Goal of the exercise:
Begin at the line that contains "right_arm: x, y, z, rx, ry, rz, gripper", stop after the line that contains "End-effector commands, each", and reproduce only that span, unaltered.

Recorded information:
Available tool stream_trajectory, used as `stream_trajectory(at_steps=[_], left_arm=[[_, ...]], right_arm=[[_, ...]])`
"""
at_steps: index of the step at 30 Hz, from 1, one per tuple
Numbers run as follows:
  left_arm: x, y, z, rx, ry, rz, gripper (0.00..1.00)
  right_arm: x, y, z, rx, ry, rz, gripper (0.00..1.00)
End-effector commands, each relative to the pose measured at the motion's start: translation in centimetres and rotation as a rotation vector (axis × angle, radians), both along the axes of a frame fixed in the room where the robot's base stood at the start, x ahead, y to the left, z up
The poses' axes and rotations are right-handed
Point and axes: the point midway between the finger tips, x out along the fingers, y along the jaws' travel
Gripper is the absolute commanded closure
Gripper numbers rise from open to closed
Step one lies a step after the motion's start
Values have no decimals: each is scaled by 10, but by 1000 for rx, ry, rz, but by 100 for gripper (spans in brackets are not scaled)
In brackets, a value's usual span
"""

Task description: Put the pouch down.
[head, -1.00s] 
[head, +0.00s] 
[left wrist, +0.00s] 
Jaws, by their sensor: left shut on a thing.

Solution:
  right_arm: x, y, z, rx, ry, rz, gripper (0.00..1.00)
End-effector commands, each relative to the pose measured at the motion's start: translation in centimetres and rotation as a rotation vector (axis × angle, radians), both along the axes of a frame fixed in the room where the robot's base stood at the start, x ahead, y to the left, z up

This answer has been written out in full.